One class of dark matter candidates which has attracted a great deal of attention is "Higgs portal" dark matter candidates. These dark matter candidates would not have electromagnetic charge, strong force color charge, or weak force interactions, and hence would be nearly "sterile" dark matter candidates, but would couple to the Higgs boson like all other massive Standard Model particles which would provide a process by which these dark matter particles are created and would allow for very slight interactions (indirectly through virtual Higgs bosons loops) with ordinary matter. These are properties that generically we would like dark matter candidates to have, and this doesn't preclude the interaction of dark matter particles with each other via some force that only interacts with particles in the dark sector. 

Thus, it could be "self-interacting dark matter" with a means of formation shortly after the Big Bang and slight interaction with baryonic matter via a virtual Higgs boson interaction, which are properties that would all be good for a particle dark matter candidate that can come close to reproducing reality to have. 

Another desirable feature of Higgs portal dark matter candidates is that if they exist, they would be observable at sufficiently powerful particle colliders like the LHC.

Searches For Beyond The Standard Model "Invisible" Decay Products

The LHC has searched at the highest available energies for the production of particles that its detectors aren't able to see (e.g. because the decay products are long lived enough to exit the collider before being detected and/or not electrically charged) in a wide variety of processes.

This is done by looking for "missing traverse momentum", i.e. by looking at a decay of a known Standard Model particle, adding up the mass-energy of the observed decay products, adding to the detected mass-energy the predicted mass-energy from neutrino decays which are "invisible" to the detectors in a collider because they are electrically neutral and long lived, and adjusting the result for the fact that the detectors are known to miss a well quantified percentage of detectable particles produced in ordinary decays because the detectors aren't 100% perfect.

Missing traverse momentum is a generic signal of long lived, electrically neutral beyond the Standard Model particles, including dark matter candidates, so LHC experiments are constantly vigilant for statistically significant amounts of missing traverse momentum produced from its collisions.

Why Look At High Energy Photon Pairs?

One of the less common decays of the Higgs boson, predicted by the Standard Model, is  a decay to a pair of photons. It is an attractive one to study, and was one of the Higgs boson decays that was central to the discovery of the Higgs boson in 2012 in the first place even though other kinds of Higgs boson decays are much more common because it produces a very "clean" signal. 

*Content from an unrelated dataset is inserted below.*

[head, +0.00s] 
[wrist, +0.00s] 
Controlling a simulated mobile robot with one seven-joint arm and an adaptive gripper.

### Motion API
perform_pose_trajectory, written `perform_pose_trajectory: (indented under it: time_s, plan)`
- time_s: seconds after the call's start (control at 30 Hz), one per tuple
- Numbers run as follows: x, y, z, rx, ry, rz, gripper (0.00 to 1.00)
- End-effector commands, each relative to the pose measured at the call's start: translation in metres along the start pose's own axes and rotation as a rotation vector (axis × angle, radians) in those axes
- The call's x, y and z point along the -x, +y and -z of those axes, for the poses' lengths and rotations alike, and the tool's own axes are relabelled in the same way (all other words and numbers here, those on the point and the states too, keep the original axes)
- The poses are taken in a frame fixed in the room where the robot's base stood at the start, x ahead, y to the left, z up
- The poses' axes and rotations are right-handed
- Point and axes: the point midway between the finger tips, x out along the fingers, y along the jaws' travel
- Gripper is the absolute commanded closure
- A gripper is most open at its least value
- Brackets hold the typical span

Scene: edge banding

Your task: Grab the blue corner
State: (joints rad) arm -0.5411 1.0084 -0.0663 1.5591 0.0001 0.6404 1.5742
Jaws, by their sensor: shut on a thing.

The signal is "clean" because there are very few "background" processes that generate photon pairs. The main other Standard Model fundamental or composite particles that do are Z boson at about 91.19 GeV and the neutral pion at about 135 MeV.  The frequency and character of the Standard Model predicted decays are very well characterized and understood. Putting a floor on the energy of the photon pairs considered in one's event selection easily screens out these decays.

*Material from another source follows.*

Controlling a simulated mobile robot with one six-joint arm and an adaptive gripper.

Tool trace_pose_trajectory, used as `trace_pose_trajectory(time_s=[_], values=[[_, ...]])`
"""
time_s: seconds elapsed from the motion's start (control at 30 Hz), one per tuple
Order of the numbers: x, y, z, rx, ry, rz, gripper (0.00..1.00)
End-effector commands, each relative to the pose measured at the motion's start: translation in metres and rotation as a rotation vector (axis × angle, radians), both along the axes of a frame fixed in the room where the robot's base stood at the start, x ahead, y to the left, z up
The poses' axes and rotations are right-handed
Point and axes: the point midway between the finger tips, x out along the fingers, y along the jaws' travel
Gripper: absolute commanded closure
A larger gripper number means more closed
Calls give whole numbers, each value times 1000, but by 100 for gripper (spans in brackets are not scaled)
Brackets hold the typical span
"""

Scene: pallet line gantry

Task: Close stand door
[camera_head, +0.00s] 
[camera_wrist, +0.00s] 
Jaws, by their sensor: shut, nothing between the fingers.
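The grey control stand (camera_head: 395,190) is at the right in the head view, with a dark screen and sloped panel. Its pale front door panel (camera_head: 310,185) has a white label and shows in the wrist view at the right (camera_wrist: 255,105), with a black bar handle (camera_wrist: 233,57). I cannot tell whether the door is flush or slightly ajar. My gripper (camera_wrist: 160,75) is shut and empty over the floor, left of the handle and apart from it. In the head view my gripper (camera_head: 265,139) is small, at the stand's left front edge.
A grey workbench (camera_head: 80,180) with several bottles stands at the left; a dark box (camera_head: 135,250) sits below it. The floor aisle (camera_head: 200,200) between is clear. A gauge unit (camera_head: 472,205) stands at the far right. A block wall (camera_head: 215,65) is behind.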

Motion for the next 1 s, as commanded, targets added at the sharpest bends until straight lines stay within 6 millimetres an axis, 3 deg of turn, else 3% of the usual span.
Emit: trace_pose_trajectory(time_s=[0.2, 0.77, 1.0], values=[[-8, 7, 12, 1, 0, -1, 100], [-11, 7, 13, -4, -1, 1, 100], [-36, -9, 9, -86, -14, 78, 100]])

The Standard Model Higgs boson has a mass of about 125 GeV, all of which is translated into photon energy in its Standard Model decay into photons pairs, so focusing in on decays producing photon pairs with combined energies of 120 GeV to 130 GeV screens out all of the non-Higgs decay based background as this study did.


Mitchell said...

You believe in Dirac masses for neutrinos I think, via couplings to the known Higgs... That would be a kind of Higgs portal to the "right hand neutrino" sector, albeit it would be undetectable because of how small the yukawa couplings are?

andrew said...

I'm not 100% sure by what mechanism neutrino masses arise, and I am agnostic regarding the question of whether it involves the Standard Model Higgs mechanism that accounts for the masses of the other SM fundamental particles, in part, because of the Higgs portal issue you identify and in part because there is no way to experimentally confirm or deny the existence of such tiny Yukawa couplings. But, I don't think that the neutrinos are actually Majorana fermions and I don't think that it involves right handed neutrinos via a see saw mechanism.

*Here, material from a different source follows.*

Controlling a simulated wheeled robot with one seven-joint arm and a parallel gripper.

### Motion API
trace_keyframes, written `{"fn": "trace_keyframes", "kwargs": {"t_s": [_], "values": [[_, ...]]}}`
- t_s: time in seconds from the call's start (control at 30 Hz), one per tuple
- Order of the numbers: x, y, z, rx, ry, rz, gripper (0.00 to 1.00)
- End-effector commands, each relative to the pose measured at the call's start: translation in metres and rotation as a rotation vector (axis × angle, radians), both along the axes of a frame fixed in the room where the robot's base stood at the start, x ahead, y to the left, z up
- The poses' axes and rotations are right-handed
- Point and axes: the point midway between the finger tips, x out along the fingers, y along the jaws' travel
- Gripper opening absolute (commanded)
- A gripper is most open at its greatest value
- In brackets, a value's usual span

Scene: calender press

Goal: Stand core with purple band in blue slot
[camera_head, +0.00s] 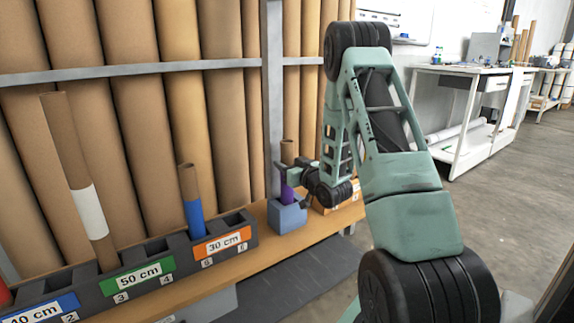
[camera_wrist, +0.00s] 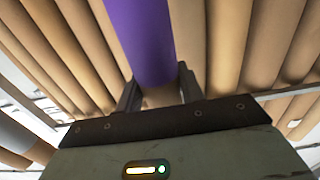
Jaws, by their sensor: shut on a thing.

I also think that the role of the W boson (and to a less extent other electroweak processes) in allocating the Higgs field to Standard Model fundamental particles is underestimated and not fully appreciated. I think that to escape the question begging of the Standard Model Higgs boson mechanism that replaces the question of "why are the fundamental masses what they are?" with "why are the yukawas what they are?", you need to have a process in which the W boson and Higgs (and to a lesser extent photons and Z bosons, but not gluons or gravitons) make first order contribution to the rest masses of the fundamental SM particles in some sort of joint process, with the weak coupling constant setting the overall electroweak mass scale via the Higgs vev which is a function of the weak coupling constant. A more fully elaborated combined Higgs-electroweak process for generating fundamental particle masses may mesh better with Dirac neutrinos than the SM Higgs process explanation which can be simpler due to left-right parity symmetries in the other fundamental fermions.

The lightest neutrino mass and the electron mass can both be explained very plausibly as entirely derived predominantly from their own self-interactions - at tree level via photons and W and Z bosons in the case of the electron, and via W and Z bosons in the case of the lightest neutrino mass, with adjustment from higher order loops.

The ratio of the charged lepton masses and of the quark masses can be seen as arising from a dynamic balancing of different flavors via W boson interactions (with the charged leptons being the simplest because the neutrino masses are all so tiny that they induce only tiny modifications from neutrinos not existing at all). W boson transformations of heavy fermions into lighter ones pulling the heavier fermions slightly down and pulling the lighter fermions slightly up.

For example, the up quark mass at first order is due to its self-interactions, but is tugged up by bottom quark to up quark and strange quark to up quark interactions, in a manner that is a function in some manner of the probability of such interactions. Similarly, the down quark mass at first order is due to its self-interactions, but it tugged up by the top quark to down quark and charm quark to down quark interactions, in a manner that is a function in some manner of the probability of such interactions.

I like the on shell account of neutrino oscillation that I blogged about recently, as it derives the process from virtual W boson interactions, rather than the more conventional mass-weak force state mismatch approach.

While this tentative ansatz is incomplete (e.g., it doesn't explain why there are exactly three generations in the first place, and the exact equations aren't worked out, let alone the full calculations, and there are additional electroweak theory considerations the apply to the fundamental bosons), it gets you very close to what is observed in a very minimalist manner.